Uit Wikipedia, de vrije encyclopedie
Binnenwerk elektromechanische schemerschakelaar

Een schemerschakelaar is een apparaat waarbij een lichtgevoelig component, afhankelijk van de gedetecteerde lichtsterkte, de uitgang ervan activeert of deactiveert.

Een schemerschakelaar wordt meestal toegepast om verlichting bij schemering automatisch in- of uit te schakelen. Het meten van de verlichtingssterkte gebeurt door een interne- of externe sensor. De uitgang van de schemerschakelaar is ingeschakeld als de gemeten lichtsterkte onder een bepaalde grenswaarde ligt, en uitgeschakeld als deze hoger is dan de grenswaarde. Het moment van schakelen kan meestal door de gebruiker worden ingesteld. Ook kan de schemerschakelaar voorzien zijn van een tijdvertragingselement; dit om onnodig schakelen te voorkomen bij kortstondig stoorlicht, zoals bliksem of koplampen.

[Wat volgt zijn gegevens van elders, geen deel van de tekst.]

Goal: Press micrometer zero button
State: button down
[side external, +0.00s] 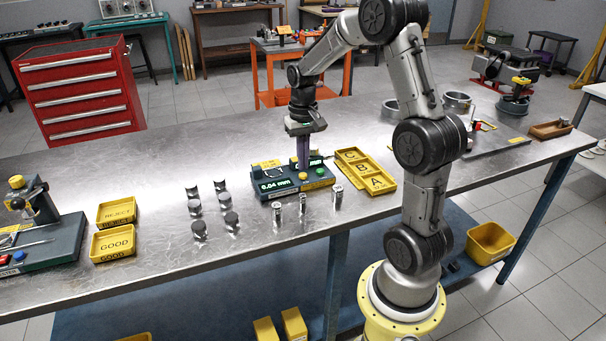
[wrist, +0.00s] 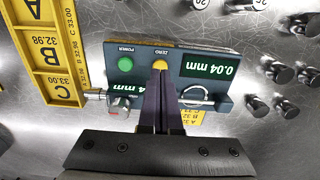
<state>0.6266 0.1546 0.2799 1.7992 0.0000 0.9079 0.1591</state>
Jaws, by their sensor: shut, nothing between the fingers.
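The micrometer station (side external: 286,184) is a dark teal block on the steel bench. Its green-lit display (wrist: 210,66) reads 0.04 mm. The yellow ZERO button (wrist: 160,62) sits on the face beside the display, and the green POWER button (wrist: 125,64) is to its left in the wrist view. My gripper (side external: 303,168) points down with its purple fingers together and empty. In the wrist view the fingertips (wrist: 160,72) are right by the yellow button and cover part of it. I cannot tell whether they touch it. The metal micrometer (wrist: 120,99) is partly hidden behind the fingers.
A yellow tray marked A, B, C (side external: 365,172) stands close right of the station. Small metal pins (side external: 303,204) stand in front, and dark cylinders (side external: 198,228) stand to the left. Yellow GOOD (side external: 113,243) and REJECT (side external: 117,212) trays are farther left.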

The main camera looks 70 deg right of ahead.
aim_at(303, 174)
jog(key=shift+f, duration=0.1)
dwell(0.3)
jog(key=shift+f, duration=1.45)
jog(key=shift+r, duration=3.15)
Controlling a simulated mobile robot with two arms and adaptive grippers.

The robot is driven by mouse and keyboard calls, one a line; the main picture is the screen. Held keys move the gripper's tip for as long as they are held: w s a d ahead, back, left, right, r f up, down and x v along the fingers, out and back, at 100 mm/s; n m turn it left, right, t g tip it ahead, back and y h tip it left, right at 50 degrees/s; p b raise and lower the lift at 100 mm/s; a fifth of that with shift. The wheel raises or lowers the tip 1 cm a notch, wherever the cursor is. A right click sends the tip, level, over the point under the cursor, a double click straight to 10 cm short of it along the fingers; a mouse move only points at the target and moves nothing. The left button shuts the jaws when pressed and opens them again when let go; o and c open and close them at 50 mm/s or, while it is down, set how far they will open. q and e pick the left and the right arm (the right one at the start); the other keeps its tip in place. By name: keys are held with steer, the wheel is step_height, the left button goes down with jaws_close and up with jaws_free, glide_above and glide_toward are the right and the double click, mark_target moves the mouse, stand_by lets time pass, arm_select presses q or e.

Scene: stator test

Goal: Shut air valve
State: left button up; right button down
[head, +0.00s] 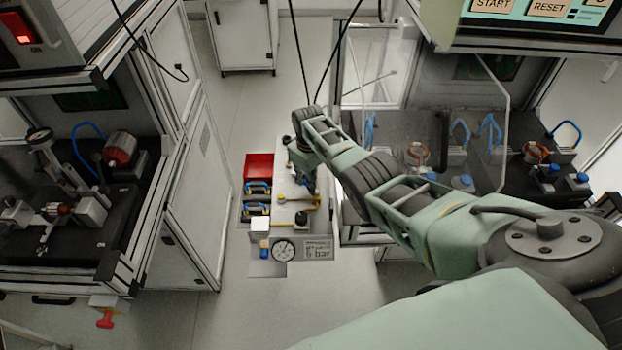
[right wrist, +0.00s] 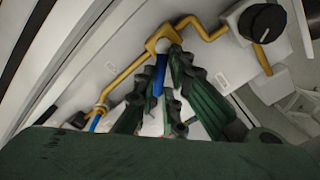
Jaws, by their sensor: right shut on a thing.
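The air valve has a blue lever (right wrist: 159,76) below a brass-yellow fitting (right wrist: 164,38) on a white panel. In the right wrist view, the dark green fingers of my right gripper (right wrist: 157,85) are closed around the blue lever, one on each side. The fingers hide part of the lever. In the head view, my right gripper (head: 308,184) is over the white panel (head: 286,222), beside the yellow pipe (head: 300,198). The lever is hard to make out there. My left gripper is not in view.
A black knob (right wrist: 261,22) sits on the panel near the pipe. A pressure gauge (head: 284,250) and a "6 bar" label (head: 318,250) are at the panel's front. A red bin (head: 259,167) stands left. Workbenches flank both sides; the floor (head: 325,310) in front is clear.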

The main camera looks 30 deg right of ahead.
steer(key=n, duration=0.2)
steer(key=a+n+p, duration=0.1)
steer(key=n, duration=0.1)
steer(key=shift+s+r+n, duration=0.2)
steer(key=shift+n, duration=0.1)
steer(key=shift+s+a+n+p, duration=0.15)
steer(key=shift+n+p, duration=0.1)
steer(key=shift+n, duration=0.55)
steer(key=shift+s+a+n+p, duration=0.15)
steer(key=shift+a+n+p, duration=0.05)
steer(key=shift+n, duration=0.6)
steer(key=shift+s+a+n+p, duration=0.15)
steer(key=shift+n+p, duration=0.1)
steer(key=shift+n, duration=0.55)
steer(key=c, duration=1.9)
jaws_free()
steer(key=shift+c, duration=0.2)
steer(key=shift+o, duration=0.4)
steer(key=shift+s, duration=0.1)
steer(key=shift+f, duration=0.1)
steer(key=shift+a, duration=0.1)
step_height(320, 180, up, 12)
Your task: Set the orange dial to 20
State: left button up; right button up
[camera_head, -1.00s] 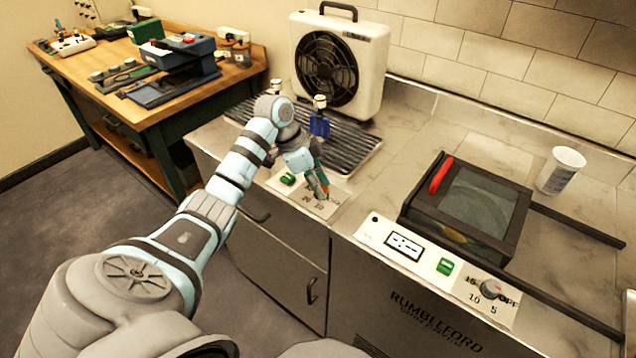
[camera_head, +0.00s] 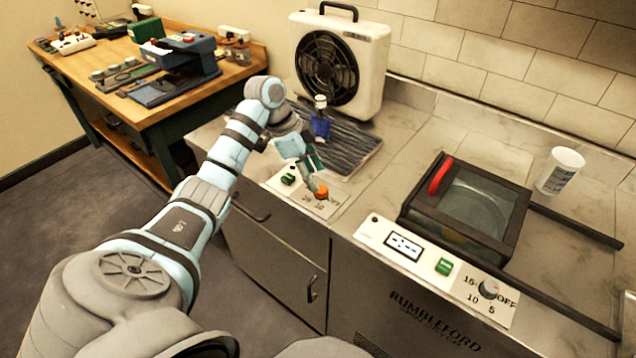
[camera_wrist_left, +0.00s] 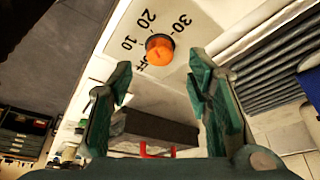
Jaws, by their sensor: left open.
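The orange dial (camera_head: 321,192) sits on a white panel (camera_head: 288,192) at the counter's front edge, left of the middle in the head view. In the left wrist view the dial (camera_wrist_left: 159,48) is round and upright on the panel, with the marks 30, 20, 10 and OFF around it. I cannot tell which mark it points to. My left gripper (camera_head: 313,176) is open and empty, just above and behind the dial in the head view. In the left wrist view its two fingers (camera_wrist_left: 160,72) are apart, with the dial beyond their tips. My right gripper is not in view.
A green switch (camera_head: 289,180) is left of the dial. A blue-bodied object (camera_head: 320,124) stands on the ribbed plate (camera_head: 352,150) behind. A dark-framed box with a red handle (camera_head: 440,175) and a second panel with a grey dial (camera_head: 489,288) are to the right.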

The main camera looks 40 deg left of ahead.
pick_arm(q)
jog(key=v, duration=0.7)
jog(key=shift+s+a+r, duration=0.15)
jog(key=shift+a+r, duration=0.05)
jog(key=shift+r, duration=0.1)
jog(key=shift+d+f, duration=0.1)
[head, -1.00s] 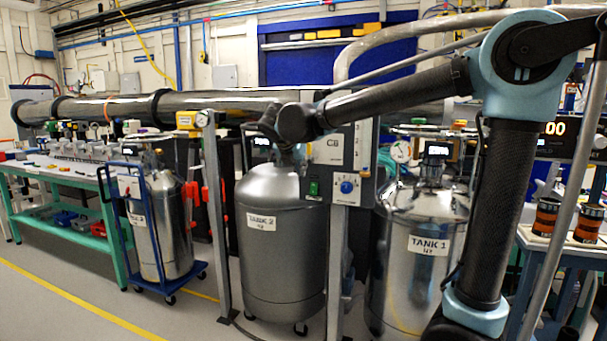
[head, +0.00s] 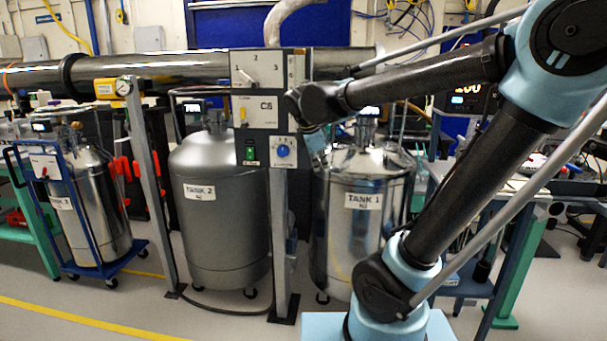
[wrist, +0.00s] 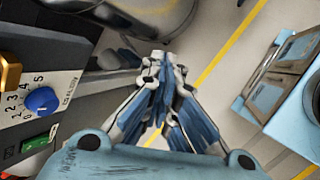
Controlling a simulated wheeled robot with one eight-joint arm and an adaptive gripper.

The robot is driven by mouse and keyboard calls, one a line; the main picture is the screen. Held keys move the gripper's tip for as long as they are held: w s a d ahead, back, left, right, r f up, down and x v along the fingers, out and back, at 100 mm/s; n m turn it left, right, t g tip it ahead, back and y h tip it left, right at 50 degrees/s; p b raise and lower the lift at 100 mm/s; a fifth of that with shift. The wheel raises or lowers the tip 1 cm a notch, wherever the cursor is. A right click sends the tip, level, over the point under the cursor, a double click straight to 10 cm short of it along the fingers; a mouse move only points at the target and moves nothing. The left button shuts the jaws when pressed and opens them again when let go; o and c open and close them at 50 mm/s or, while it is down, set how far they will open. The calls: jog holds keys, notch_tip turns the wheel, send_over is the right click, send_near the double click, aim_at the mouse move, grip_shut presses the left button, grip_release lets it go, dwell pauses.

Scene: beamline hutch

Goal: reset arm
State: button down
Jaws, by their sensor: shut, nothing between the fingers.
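My arm reaches in from the right in the head view, bent at the elbow. My gripper hangs at its end, small and partly hidden, just right of the C6 control panel (head: 256,112) and in front of Tank 1 (head: 362,225). In the wrist view my gripper (wrist: 163,58) is shut, its blue-and-grey fingers together with nothing between them. The panel's blue knob (wrist: 40,101) and green switch (wrist: 38,142) are to the left of the fingers, apart from them.
Tank 2 (head: 218,228) stands left of the panel post (head: 279,245). A smaller tank (head: 92,215) sits on a blue cart farther left. A large horizontal pipe (head: 165,68) runs behind. Open floor with a yellow line (head: 70,318) lies in front.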

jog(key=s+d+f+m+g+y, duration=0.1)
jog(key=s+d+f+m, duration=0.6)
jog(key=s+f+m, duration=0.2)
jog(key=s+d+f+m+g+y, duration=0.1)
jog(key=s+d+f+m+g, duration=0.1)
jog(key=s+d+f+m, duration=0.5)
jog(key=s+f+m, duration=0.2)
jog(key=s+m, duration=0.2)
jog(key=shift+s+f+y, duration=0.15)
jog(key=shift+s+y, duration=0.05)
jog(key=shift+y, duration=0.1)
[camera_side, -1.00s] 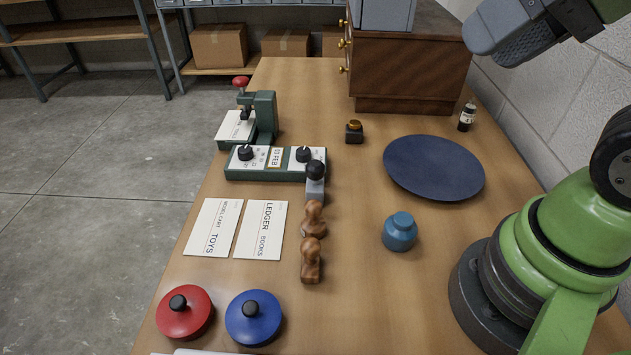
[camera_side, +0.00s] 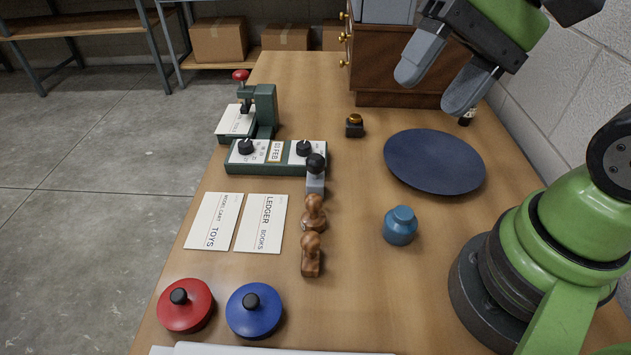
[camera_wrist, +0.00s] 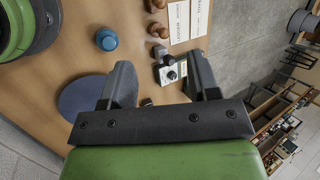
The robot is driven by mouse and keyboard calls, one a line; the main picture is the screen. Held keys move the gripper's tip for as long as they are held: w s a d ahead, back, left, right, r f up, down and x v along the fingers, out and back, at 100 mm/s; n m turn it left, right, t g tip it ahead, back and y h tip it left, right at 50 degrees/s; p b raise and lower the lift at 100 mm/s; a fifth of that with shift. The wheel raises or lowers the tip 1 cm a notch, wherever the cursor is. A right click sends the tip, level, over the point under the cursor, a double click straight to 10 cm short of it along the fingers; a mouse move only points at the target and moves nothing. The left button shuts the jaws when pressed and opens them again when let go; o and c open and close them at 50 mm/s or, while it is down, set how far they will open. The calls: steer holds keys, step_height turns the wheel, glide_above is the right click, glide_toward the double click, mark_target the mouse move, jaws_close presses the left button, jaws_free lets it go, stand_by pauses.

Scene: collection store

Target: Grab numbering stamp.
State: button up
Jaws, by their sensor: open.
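The grey metal stamp with a round black knob (camera_side: 315,175), which looks like the numbering stamp, stands upright at the right end of a green dial box (camera_side: 238,168). Two wooden-handled stamps (camera_side: 313,213) (camera_side: 311,256) stand in line in front of it. My gripper (camera_side: 432,90) is open and empty, high above the far right of the table, well apart from the stamps. In the wrist view, its fingers (camera_wrist: 160,72) spread wide, with the metal stamp (camera_wrist: 161,54) far below between them.
A dark blue plate (camera_side: 434,162) and a blue jar (camera_side: 400,226) lie right of the stamps. Cards (camera_side: 261,222) and red and blue lidded pots (camera_side: 185,305) (camera_side: 254,311) are at left.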

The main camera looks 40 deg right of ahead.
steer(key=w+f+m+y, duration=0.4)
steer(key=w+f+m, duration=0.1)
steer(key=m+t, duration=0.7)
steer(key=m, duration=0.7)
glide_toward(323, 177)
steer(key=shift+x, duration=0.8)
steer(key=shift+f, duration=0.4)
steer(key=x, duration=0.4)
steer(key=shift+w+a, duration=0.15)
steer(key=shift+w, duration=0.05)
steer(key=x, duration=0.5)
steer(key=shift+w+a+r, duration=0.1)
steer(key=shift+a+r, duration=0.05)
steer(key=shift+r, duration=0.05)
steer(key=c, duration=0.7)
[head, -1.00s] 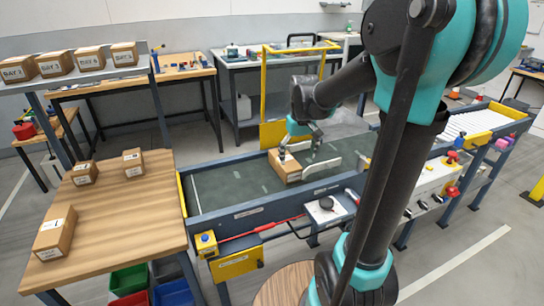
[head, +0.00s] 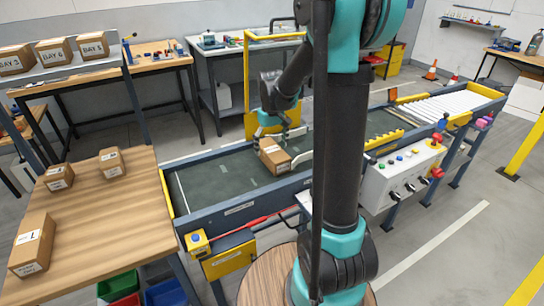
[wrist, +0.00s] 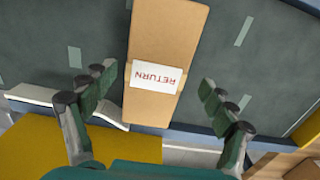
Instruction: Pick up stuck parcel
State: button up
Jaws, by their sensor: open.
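The parcel (head: 274,155) is a brown cardboard box on the dark green conveyor belt (head: 222,183). In the wrist view the parcel (wrist: 165,50) carries a white label with red "RETURN" print. My gripper (head: 272,138) is above and just behind the parcel in the head view. In the wrist view my gripper (wrist: 158,97) has its fingers spread wide, one on each side of the parcel, with visible gaps. A pale guide bar (head: 302,158) lies close beside the parcel, on its right in the head view.
A yellow frame (head: 248,85) stands behind the belt. A control box (head: 405,175) with knobs and a red button is at the front right. White rollers (head: 445,105) continue to the right. A wooden table (head: 95,215) with three boxes stands at left. My arm hides part of the belt.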

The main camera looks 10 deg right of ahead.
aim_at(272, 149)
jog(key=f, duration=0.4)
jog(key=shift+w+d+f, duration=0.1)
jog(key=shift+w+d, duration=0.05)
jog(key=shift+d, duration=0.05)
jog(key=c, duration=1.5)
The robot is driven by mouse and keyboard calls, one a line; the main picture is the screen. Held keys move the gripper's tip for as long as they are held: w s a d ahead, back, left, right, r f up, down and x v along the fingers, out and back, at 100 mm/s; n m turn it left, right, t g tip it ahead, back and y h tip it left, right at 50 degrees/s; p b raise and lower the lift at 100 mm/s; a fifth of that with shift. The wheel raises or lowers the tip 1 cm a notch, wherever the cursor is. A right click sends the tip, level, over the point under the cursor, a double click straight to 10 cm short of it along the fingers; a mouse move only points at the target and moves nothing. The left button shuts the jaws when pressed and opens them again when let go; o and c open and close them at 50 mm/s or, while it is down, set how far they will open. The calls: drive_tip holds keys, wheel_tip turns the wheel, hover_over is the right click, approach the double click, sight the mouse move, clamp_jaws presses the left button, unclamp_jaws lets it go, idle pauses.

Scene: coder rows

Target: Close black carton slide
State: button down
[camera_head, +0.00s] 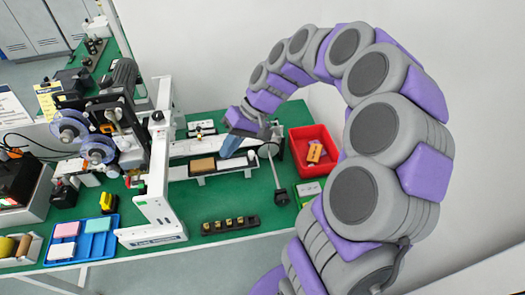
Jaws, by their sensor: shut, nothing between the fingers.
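My grey and purple arm arches in from the right, and my gripper (228,150) points down over the white rail on the green table. Its blue-grey fingers look closed and empty. Below them, a dark flat piece (238,165), which looks like the black carton slide, lies in the white rail (215,176). A brown carton (202,165) sits in the same rail just left of it. I cannot tell whether my fingertips touch the dark piece. Part of the rail behind is hidden by my gripper.
A white-framed coding machine (155,180) stands left of the rail. A metal rod with a black knob (281,197) stands close on the right. A red bin (313,150) holds orange items. A black strip with brass pieces (229,225) lies in front, and a blue tray (85,238) front left.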

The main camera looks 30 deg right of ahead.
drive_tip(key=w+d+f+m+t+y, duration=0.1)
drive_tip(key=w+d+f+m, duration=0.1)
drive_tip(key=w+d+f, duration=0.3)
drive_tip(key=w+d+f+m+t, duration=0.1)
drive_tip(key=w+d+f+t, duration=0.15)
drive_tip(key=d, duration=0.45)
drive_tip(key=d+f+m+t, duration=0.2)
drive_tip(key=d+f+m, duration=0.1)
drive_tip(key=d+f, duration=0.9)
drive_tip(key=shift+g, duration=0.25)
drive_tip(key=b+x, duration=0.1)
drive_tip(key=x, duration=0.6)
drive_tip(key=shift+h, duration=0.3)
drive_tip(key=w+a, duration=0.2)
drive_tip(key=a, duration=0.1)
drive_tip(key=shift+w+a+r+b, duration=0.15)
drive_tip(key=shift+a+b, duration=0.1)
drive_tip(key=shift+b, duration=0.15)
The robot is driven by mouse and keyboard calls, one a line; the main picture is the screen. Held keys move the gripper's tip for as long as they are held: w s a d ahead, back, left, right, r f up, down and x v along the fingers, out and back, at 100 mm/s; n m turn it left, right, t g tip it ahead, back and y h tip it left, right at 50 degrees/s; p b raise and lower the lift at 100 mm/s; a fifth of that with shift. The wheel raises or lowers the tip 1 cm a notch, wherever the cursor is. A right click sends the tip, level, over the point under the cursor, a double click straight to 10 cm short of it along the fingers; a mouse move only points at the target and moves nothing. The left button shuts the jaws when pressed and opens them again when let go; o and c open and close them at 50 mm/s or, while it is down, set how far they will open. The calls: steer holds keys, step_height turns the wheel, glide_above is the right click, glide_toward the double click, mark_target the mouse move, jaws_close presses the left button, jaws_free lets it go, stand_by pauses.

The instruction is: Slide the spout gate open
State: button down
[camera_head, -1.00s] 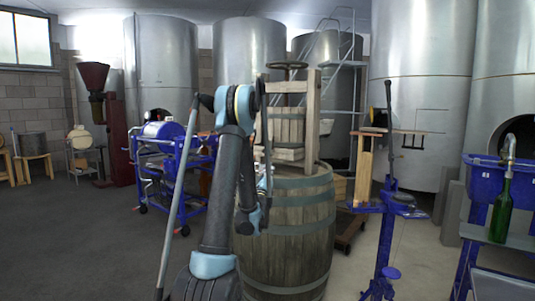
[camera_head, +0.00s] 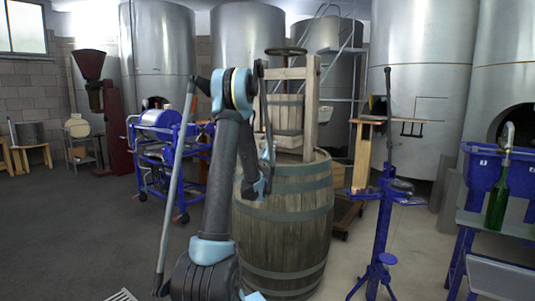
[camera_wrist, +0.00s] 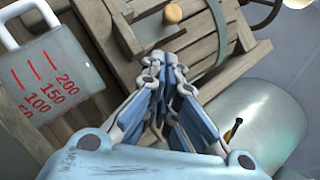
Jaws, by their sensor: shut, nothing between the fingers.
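In the wrist view my gripper (camera_wrist: 160,65) is shut and empty, its fingertips just below a wooden slatted body with a grey metal band. A round wooden knob (camera_wrist: 173,13) sits on that body beyond the fingertips, apart from them; I cannot tell for sure whether it belongs to the spout gate. No gate is clearly recognisable in the head view. There, my arm stands in front of the wooden press (camera_head: 287,115) on the barrel (camera_head: 290,235), and hides part of both. The fingertips are not clear in that view.
A white jug with red marks (camera_wrist: 55,75) is close on the left in the wrist view, and a pale rounded vessel (camera_wrist: 265,115) on the right. A blue stand (camera_head: 382,235) is right of the barrel, with a green bottle (camera_head: 497,200) further right. The floor at left is clear.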

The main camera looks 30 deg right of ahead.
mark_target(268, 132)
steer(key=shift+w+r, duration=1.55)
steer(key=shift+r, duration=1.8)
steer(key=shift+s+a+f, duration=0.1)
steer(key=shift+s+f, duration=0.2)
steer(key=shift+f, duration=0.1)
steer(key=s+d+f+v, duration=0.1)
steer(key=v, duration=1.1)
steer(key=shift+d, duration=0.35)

Vroegere schemerschakelaars werkten elektromechanisch. Ze bestaan uit een lichtgevoelige weerstand (LDR) en een bimetaalschakelaar. Bij duisternis wordt de weerstandswaarde van de LDR groter, ten gevolge hiervan koelt de bimetaalschakelaar af en schakelt daarbij de stroomkring in. De hedendaagse schemerschakelaar bestaat bijna altijd uit elektronische componenten; voor de sensor wordt veelal een fototransistor of fotodiode gebruikt. De uitgang van de schemerschakelaar bestaat uit een thyristor of een relais.